## Entries
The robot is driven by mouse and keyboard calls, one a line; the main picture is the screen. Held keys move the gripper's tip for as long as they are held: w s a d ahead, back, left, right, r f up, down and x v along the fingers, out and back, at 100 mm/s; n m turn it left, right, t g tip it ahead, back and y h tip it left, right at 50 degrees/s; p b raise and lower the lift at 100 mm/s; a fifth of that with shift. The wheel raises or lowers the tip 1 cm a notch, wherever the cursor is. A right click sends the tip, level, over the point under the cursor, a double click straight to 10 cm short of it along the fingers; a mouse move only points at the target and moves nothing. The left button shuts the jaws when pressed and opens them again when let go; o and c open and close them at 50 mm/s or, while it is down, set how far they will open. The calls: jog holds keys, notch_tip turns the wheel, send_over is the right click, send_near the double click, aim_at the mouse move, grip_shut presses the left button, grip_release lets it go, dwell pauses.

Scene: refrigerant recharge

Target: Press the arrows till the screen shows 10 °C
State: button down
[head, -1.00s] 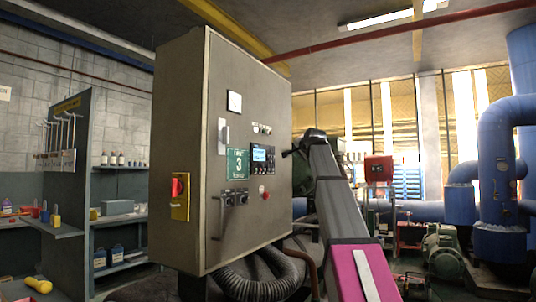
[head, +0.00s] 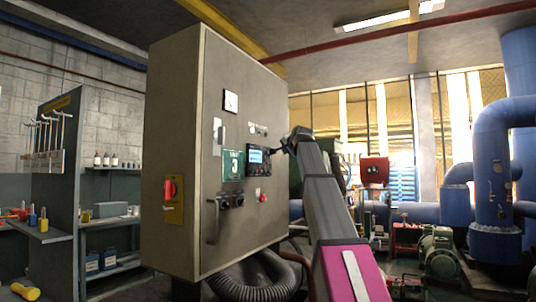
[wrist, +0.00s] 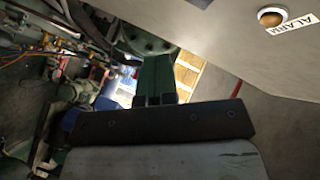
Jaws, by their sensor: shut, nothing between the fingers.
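The controller (head: 258,162) is a dark unit on the front of the grey cabinet, with a small lit blue screen (head: 256,156). Its digits are too small to read, and I cannot make out single arrow buttons. My gripper (head: 287,146) is shut and empty, its dark tip close by the controller's right edge; I cannot tell whether it touches. In the wrist view, my gripper (wrist: 155,88) points away from the camera beside the pale cabinet face. The screen and arrows are not visible in that view.
The grey cabinet (head: 180,235) carries a green "3" sign (head: 233,165), a red switch on yellow (head: 173,199), a handle and a red button (head: 263,198). An ALARM lamp (wrist: 272,17) shows in the wrist view. A hose (head: 255,285) hangs below.

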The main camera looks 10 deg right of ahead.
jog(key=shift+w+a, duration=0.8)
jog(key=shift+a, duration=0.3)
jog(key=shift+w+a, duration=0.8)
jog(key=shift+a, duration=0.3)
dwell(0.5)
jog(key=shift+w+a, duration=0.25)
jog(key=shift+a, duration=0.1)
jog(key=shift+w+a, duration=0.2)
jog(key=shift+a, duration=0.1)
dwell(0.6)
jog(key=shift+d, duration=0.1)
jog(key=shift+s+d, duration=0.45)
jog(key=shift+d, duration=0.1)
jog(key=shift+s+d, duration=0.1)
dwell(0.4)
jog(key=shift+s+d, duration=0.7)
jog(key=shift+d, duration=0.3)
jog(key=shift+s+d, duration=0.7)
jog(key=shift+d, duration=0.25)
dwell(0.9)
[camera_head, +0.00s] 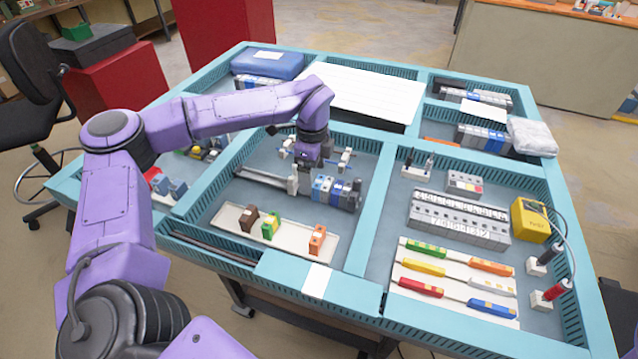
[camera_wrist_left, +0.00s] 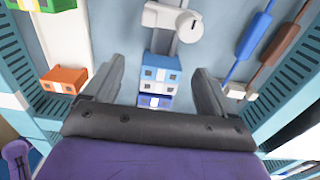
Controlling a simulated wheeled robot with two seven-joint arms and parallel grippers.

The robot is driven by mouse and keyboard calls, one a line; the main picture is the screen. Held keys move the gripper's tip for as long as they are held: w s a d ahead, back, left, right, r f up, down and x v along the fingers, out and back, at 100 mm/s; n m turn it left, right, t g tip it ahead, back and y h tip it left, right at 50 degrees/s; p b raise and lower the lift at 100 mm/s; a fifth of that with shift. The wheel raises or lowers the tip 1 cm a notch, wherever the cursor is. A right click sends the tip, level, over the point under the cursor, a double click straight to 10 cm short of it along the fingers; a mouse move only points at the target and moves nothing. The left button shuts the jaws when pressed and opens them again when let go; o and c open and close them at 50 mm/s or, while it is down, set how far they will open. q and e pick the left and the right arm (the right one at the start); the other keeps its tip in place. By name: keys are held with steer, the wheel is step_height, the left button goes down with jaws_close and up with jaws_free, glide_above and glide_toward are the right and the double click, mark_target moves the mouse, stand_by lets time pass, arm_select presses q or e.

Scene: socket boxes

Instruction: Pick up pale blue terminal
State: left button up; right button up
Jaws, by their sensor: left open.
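Pale blue terminals (camera_wrist_left: 161,68) sit side by side on a metal rail, between the two fingers of my left gripper (camera_wrist_left: 158,72) in the wrist view. A darker blue and white one (camera_wrist_left: 153,101) adjoins them, close to the gripper body. The fingers are open and apart from the terminals on both sides. In the head view my left gripper (camera_head: 312,160) points down over the rail, at the row of blue and grey terminals (camera_head: 322,188). The gripper hides part of the row. My right gripper is not in view.
A white tray (camera_head: 290,240) in front holds a brown (camera_head: 249,217), a green (camera_head: 270,226) and an orange terminal (camera_head: 317,240). A white end piece (camera_wrist_left: 165,18) stands on the rail. Turquoise divider walls (camera_head: 372,215) border the compartment.

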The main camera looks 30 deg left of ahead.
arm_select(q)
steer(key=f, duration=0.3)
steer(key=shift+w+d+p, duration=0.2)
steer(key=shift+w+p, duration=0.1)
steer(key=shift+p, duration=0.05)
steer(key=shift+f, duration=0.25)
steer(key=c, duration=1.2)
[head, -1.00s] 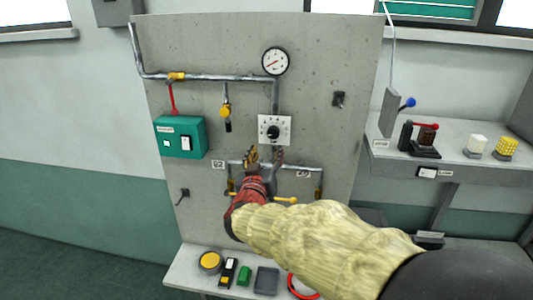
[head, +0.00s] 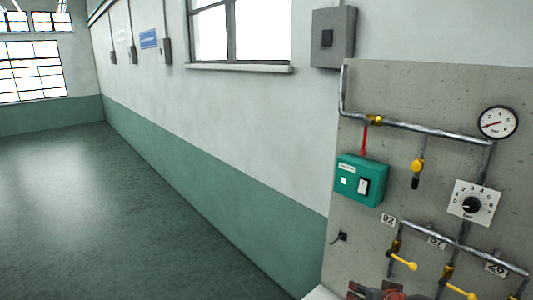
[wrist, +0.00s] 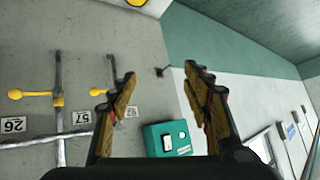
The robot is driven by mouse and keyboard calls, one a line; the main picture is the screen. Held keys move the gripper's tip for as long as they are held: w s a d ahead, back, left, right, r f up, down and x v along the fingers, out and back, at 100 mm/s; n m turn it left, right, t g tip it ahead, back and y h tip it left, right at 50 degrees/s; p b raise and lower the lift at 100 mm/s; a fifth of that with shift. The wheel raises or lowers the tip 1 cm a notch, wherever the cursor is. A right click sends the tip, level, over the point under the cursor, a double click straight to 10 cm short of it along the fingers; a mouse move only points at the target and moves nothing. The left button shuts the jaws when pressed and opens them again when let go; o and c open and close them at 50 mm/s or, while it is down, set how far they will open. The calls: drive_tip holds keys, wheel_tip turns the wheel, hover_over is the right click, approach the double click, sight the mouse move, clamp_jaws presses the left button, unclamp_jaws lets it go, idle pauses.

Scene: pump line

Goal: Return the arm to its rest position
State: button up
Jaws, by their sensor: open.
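My gripper (wrist: 157,85) is open and empty in the wrist view, its two brown-padded fingers spread apart in front of the grey panel. In the head view only a small red and dark part of my arm shows at the bottom edge, left of the yellow-handled valves. The fingers do not show clearly there. In the wrist view the green box (wrist: 168,140) lies beyond the gap between the fingers. It is also on the panel in the head view (head: 361,180).
The grey panel (head: 385,90) bears pipes, a gauge (head: 497,122), a numbered dial (head: 473,203) and yellow-handled valves (head: 403,261). A grey switch box (head: 333,38) hangs on the wall above. The green floor (head: 130,220) at left is clear.

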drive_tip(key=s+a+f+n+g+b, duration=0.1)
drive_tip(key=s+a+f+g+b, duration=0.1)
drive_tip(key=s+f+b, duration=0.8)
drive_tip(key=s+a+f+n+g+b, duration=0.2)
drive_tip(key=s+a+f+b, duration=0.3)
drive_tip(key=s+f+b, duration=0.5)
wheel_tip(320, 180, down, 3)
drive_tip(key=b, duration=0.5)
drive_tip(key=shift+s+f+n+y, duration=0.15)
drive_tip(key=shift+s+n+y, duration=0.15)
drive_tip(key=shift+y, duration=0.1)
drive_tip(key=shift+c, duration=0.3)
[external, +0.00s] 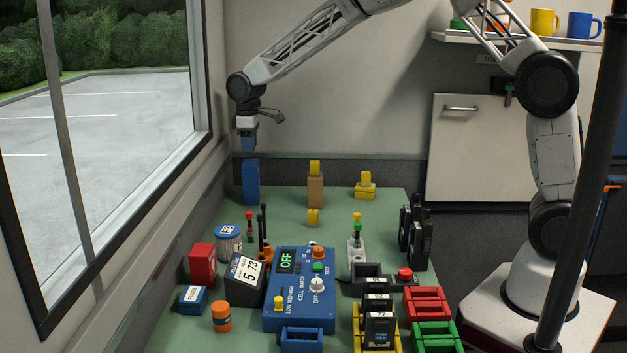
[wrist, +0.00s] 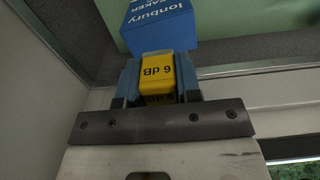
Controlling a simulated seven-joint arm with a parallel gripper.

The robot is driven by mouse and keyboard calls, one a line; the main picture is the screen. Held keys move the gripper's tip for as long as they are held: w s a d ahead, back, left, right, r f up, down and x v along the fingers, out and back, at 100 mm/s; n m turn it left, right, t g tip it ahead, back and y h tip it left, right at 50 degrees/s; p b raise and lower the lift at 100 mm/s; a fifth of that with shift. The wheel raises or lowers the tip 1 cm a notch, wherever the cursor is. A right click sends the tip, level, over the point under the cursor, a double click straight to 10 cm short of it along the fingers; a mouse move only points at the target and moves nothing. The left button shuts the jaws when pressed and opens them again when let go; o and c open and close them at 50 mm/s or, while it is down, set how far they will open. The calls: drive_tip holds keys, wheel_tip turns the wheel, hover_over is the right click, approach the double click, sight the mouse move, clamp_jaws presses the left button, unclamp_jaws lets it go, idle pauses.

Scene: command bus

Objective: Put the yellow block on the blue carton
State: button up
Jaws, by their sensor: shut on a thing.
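My gripper (wrist: 158,82) is shut on a yellow block (wrist: 157,70) marked "6 dB", held between its blue fingers. In the external view my gripper (external: 246,143) hangs above the blue carton (external: 251,183), and the held block cannot be made out there. The carton stands upright at the back left of the green bench. In the wrist view the printed blue carton (wrist: 160,27) shows just beyond the block; I cannot tell whether they touch.
A brown carton (external: 315,192) with a yellow block (external: 314,167) on top stands to the right. Another yellow block (external: 313,218) lies in front of it. Farther right is a yellow stack (external: 365,190). The window wall (external: 215,165) is close on the left.

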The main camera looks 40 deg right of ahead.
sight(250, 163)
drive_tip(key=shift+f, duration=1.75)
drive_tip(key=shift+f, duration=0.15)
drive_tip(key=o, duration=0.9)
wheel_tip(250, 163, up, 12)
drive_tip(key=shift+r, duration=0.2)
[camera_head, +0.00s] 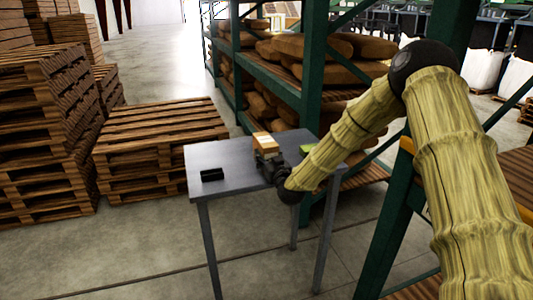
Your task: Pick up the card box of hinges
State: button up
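A small tan card box (264,138) shows at the middle of a grey metal table (230,150). My gripper (267,156) is low over the table, with its fingers right at the near side of the box. The gripper hides the lower part of the box. I cannot tell whether the fingers are closed on it, or whether the box rests on the tabletop.
A dark green or black block (212,174) lies at the table's left front. A bright green item (308,149) lies at the right, partly behind my arm. A green rack (313,70) with sacks stands behind the table. Wooden pallets (160,150) stand to the left.

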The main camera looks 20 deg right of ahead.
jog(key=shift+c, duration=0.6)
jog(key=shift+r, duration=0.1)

## What you will do
Begin with the line containing "Objective: Put the" and end with the final line of the data, printing those lines exactly and only; pictures are left out.

## Expected answer
Objective: Put the yellow block on the blue carton
State: button up
Jaws, by their sensor: shut on a thing.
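My gripper (wrist: 158,82) is shut on a yellow block (wrist: 157,70) marked "6 dB", held between its blue fingers. In the external view my gripper (external: 246,143) hangs above the blue carton (external: 251,183), and the held block cannot be made out there. The carton stands upright at the back left of the green bench. In the wrist view the printed blue carton (wrist: 160,27) shows just beyond the block; I cannot tell whether they touch.
A brown carton (external: 315,192) with a yellow block (external: 314,167) on top stands to the right. Another yellow block (external: 313,218) lies in front of it. Farther right is a yellow stack (external: 365,190). The window wall (external: 215,165) is close on the left.

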The main camera looks 40 deg right of ahead.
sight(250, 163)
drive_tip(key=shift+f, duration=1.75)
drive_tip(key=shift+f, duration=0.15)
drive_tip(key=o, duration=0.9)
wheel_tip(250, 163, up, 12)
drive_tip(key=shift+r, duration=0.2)
[camera_head, +0.00s] 
Your task: Pick up the card box of hinges
State: button up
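A small tan card box (264,138) shows at the middle of a grey metal table (230,150). My gripper (267,156) is low over the table, with its fingers right at the near side of the box. The gripper hides the lower part of the box. I cannot tell whether the fingers are closed on it, or whether the box rests on the tabletop.
A dark green or black block (212,174) lies at the table's left front. A bright green item (308,149) lies at the right, partly behind my arm. A green rack (313,70) with sacks stands behind the table. Wooden pallets (160,150) stand to the left.

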The main camera looks 20 deg right of ahead.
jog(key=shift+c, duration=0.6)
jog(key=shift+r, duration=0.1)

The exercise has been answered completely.